◆ Task description ◆
Would you transcribe the whole listing exactly, minus its pictures?

◆ Supplied data ◆
----
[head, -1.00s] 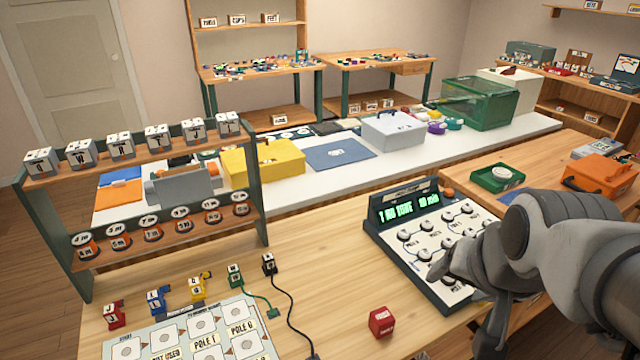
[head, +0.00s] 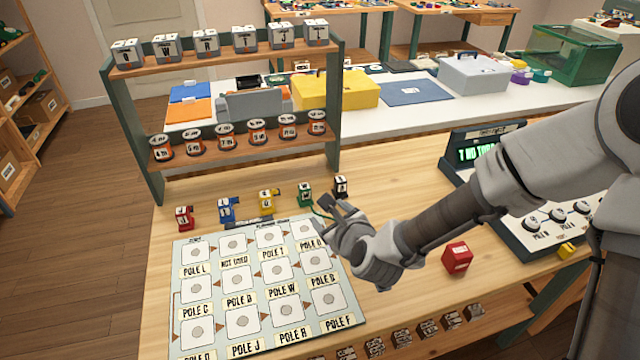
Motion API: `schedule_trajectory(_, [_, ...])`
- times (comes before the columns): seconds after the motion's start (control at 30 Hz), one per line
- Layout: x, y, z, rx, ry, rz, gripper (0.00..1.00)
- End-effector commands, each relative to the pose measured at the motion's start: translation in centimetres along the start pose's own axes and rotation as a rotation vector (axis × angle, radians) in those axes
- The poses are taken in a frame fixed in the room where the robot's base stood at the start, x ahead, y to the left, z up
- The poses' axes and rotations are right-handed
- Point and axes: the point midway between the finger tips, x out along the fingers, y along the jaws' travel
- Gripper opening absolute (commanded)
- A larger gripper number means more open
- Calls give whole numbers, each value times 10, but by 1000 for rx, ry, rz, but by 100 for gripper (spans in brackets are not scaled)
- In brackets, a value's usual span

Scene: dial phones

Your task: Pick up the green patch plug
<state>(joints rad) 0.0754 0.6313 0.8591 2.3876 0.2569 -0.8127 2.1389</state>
----
◆ Solution below ◆
[head, -1.00s] 
[head, +0.00s] 
Motion API: `schedule_trajectory(_, [_, ...])`
- times (comes before the columns): seconds after the motion's start (control at 30 Hz), one per line
- Layout: x, y, z, rx, ry, rz, gripper (0.00..1.00)
- End-effector commands, each relative to the pose measured at the motion's start: translation in centimetres along the start pose's own axes and rotation as a rotation vector (axis × angle, radians) in those axes
- The poses are taken in a frame fixed in the room where the robot's base stood at the start, x ahead, y to the left, z up
- The poses' axes and rotations are right-handed
- Point and axes: the point midway between the finger tips, x out along the fingers, y along the jaws' travel
- Gripper opening absolute (commanded)
- A larger gripper number means more open
- Calls give whole numbers, each value times 10, but by 1000 for rx, ry, rz, but by 100 for gripper (spans in brackets are not scaled)
- In brackets, a value's usual span

Scene: dial phones

Your task: Pick up the green patch plug
<state>(joints rad) 0.0754 0.6313 0.8591 2.3876 0.2569 -0.8127 2.1389</state>

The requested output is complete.